By Dr. Nero Cavaliere
Relationships usually begin with attraction. One individual is drawn to another. It could be physical, or maybe they like the same things or share the same interests. Sometimes it’s the personality that draws one to the other. If the attraction is strong enough, a friendship evolves. The strength of this relationship depends on how congruent both parties are in their personal interests, value systems, and compatibility. Simply put, the more we are alike, the stronger we feel. But, for the male, who usually has one eye on a female’s body and the other on a bed, it is a relationship that is immersed in sexuality. Male hormones flood the male’s brain and filter sensory input as visions of sexual conquests consume rational mindfulness. In short, the male has only one thing on his mind. For the female, however, the relationship is usually more personal and emotional. Her interests lie in the direction of a relationship where trust and intimacy evolve sufficiently to warrant sexual activity, which, for the female, is an expression of intimacy. It is at this stage that the idealistic and romantic falling in love begins to emerge and it is also at this stage that the foundation of their relationship, in terms of future goals and commitment, begins to take shape. And, as sexual behavior becomes a part of the ensuing intimate relationship, the female wants to hear the “L” word from her partner more often, especially during sexual behavior. The female, who is “falling in love” with her partner, would prefer to label the sexual encounter as “making love” rather than ”having sex” which connotes the degree of intimacy she believes they share.

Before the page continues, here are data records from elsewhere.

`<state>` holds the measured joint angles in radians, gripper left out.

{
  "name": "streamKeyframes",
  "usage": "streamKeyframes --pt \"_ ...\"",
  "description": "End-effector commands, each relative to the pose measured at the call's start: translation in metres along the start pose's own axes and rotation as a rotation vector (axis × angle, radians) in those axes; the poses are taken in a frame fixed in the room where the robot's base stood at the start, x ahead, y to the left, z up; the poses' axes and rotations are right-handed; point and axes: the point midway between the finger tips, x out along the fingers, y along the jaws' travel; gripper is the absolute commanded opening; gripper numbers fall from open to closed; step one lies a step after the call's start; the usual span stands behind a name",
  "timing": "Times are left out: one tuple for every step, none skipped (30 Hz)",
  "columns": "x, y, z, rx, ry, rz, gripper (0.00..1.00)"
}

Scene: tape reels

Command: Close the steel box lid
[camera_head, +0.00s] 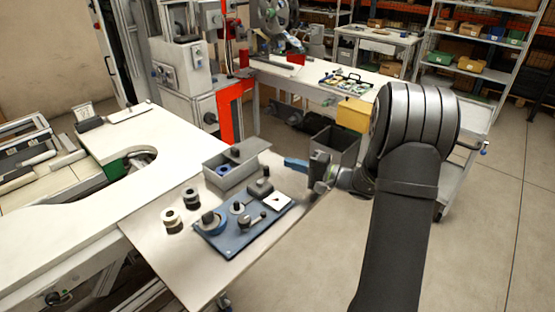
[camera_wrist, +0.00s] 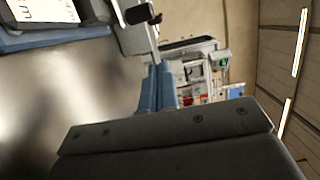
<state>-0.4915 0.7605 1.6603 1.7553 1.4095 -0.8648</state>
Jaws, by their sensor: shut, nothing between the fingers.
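The steel box (camera_head: 236,180) stands on the pale table near its back edge. Its flat grey lid (camera_head: 250,148), with a dark knob, lies over the back right part; the front left part is open and a blue reel (camera_head: 222,171) shows inside. My gripper (camera_head: 287,162) is to the right of the box, its blue fingers pointing left towards it, apart from the lid as far as I can tell. In the wrist view the fingers (camera_wrist: 156,88) are together and empty.
A blue-grey board (camera_head: 240,238) with reels and a white card lies in front of the box. Two small reels (camera_head: 172,218) stand left of it. A dark open bin (camera_head: 345,142) and a yellow bin (camera_head: 354,114) are behind my gripper. The table's front left is clear.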

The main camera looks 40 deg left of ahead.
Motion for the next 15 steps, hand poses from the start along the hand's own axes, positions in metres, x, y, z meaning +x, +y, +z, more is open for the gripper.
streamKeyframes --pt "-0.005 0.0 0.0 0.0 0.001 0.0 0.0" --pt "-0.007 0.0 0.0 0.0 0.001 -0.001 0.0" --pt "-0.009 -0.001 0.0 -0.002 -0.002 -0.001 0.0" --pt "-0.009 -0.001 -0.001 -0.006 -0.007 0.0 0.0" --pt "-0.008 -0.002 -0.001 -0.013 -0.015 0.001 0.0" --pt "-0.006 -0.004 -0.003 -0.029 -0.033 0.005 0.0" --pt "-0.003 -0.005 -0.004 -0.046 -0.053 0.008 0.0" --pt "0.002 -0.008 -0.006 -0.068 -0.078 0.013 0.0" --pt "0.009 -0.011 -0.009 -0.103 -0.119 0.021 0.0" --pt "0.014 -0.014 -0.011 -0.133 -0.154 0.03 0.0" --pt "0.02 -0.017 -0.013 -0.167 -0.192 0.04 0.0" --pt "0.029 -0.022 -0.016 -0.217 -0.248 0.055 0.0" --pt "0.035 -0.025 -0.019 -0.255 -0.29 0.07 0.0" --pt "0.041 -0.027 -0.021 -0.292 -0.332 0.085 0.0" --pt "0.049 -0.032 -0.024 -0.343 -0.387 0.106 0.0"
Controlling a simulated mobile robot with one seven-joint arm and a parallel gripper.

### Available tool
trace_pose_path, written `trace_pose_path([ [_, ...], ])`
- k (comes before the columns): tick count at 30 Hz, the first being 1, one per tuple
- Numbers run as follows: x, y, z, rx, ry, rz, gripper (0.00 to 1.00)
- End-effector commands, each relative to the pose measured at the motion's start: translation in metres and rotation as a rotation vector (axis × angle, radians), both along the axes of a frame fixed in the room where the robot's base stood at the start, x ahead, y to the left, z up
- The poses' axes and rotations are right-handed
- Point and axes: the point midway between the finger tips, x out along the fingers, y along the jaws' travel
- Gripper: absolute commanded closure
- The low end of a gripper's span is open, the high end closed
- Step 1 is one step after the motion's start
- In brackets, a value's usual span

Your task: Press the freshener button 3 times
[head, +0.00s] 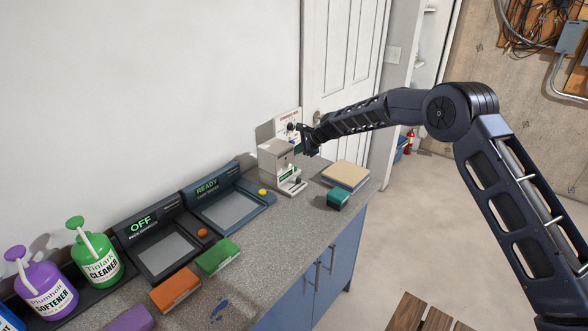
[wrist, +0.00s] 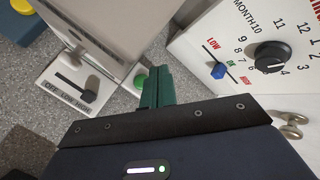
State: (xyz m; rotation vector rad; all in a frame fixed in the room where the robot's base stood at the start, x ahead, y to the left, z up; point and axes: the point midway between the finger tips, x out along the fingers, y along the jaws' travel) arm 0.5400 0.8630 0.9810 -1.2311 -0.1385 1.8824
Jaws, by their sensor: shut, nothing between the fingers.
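A pale grey box-shaped device (head: 277,160) stands at the far end of the counter against the wall. In the wrist view the device (wrist: 105,30) has a base with an OFF/LOW/HIGH slider (wrist: 82,82) and a round green button (wrist: 140,78) at its edge. Its printed name is not readable, so I cannot confirm that it is the freshener. My gripper (head: 306,143) is beside the device's upper right side. In the wrist view its teal fingertips (wrist: 155,82) are shut and empty, just right of the green button; I cannot tell whether they touch it.
A white panel (head: 288,127) with a month dial (wrist: 272,56) and a blue slider (wrist: 218,71) stands behind, close right of my fingers. A READY station with a yellow knob (head: 262,192) is left. A tan block (head: 345,175) and a dark green block (head: 336,198) lie right.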

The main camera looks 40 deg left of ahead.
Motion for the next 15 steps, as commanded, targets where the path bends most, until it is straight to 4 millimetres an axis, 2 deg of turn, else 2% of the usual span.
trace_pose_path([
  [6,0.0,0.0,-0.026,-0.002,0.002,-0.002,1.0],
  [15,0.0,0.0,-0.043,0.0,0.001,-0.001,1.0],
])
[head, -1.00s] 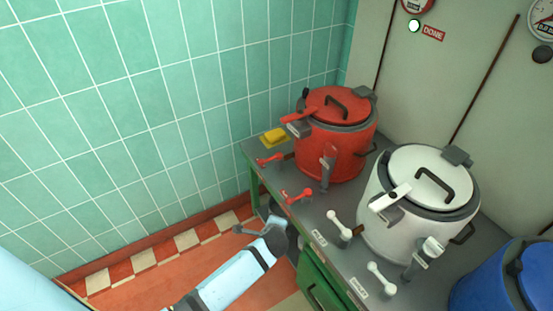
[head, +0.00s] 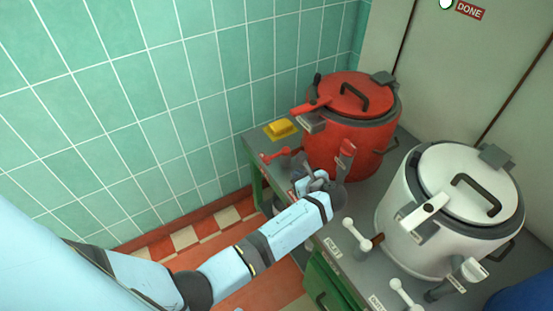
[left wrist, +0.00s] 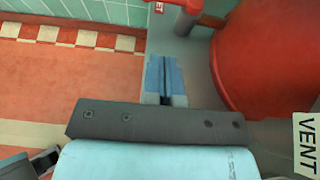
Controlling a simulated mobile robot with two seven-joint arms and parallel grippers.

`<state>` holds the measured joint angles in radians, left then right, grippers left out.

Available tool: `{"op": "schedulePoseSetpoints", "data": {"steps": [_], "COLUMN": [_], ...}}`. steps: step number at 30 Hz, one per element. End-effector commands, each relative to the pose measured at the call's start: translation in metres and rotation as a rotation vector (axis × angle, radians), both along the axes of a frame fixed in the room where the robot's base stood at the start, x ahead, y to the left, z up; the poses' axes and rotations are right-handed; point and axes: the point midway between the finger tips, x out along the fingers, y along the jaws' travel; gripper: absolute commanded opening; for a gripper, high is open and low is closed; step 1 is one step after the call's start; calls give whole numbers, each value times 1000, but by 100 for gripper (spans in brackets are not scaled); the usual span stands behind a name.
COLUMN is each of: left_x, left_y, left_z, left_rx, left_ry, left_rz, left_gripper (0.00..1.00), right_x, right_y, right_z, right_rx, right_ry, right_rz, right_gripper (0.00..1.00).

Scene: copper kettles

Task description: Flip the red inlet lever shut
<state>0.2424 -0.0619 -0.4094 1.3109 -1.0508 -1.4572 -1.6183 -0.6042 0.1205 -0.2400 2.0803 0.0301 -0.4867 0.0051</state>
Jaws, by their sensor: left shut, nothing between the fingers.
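The red kettle (head: 350,135) stands at the back of the grey bench. A red lever (head: 276,155) sits on the bench left of it. A second red lever, seen earlier nearer the front edge, is now mostly hidden behind my left gripper (head: 308,172). In the left wrist view, my left gripper (left wrist: 164,62) is shut and empty over the bench edge. A red lever (left wrist: 180,3) on a grey post is partly cut off beyond the fingertips, apart from them. A red label (left wrist: 159,7) beside it ends in "ET". My right gripper is out of view.
A white kettle (head: 440,220) with white levers (head: 356,235) stands to the right. Tiled wall is at left.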

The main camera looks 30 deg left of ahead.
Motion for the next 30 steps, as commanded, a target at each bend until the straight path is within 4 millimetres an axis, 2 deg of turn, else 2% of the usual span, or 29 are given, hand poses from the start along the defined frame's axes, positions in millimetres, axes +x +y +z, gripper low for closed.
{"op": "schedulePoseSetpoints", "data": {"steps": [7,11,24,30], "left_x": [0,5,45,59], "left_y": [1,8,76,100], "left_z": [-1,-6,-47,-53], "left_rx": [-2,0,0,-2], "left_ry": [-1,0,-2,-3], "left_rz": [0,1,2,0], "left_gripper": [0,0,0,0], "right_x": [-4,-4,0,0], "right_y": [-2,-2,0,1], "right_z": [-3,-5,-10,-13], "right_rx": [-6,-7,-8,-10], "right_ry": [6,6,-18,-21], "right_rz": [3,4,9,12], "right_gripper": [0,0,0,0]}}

When two individuals enter into this intimate relationship the law of “ who cares most” comes into play: one party always cares more than the other. This is a simple fact of dyadic relationships (relationships between two people). The one who cares more, usually possesses the least power. They are the ones who are the first to defer to the partner’s wishes and preferences. This is a very powerful concept and should not be taken lightly. While it is true that two individuals can enjoy a somewhat equitable relationship where sharing is the norm, the strength of one’s feelings cannot be equally shared. Because two people say “I love you” doesn’t mean they actually are feeling the emotion we call “love” quite the same. This may be to state the obvious, but many relationships turn sour because the party that cares more believes the other party feels the same way and expects reciprocity in their relationship. Unfortunately, this is not the case. If John feels more strongly about Mary than Mary feels about John, then Mary will have the advantage. This doesn’t mean that the situation cannot change. Over time and circumstances, the feelings could be reversed. Mary could feel more strongly about John than he does for her. This is not unusual, especially when time takes its toll on our bodies in terms of attractiveness and fitness. The fact remains, however, that one does care more than the other and this inequity can shape the future of that relationship. This doesn’t mean that deep, affectionate love cannot be shared between two people. We have to keep in mind that the measurement of love is by degree and not kind. In other words, two people can experience intense feelings of love for each other and the degree of difference could be insignificant. This is especially true if both parties are committed to the relationship and to each other. And, the longer two individuals spend together in a committed and affectionate relationship, the stronger the bond becomes. Commitment is the cement that adheres one party to the other and provides the foundation of an intimate relationship. The most important component is self -disclosure. Without it, there cannot be true and lasting commitment. The sharing of one’s inner self to the person of choice creates and shapes the commitment, itself.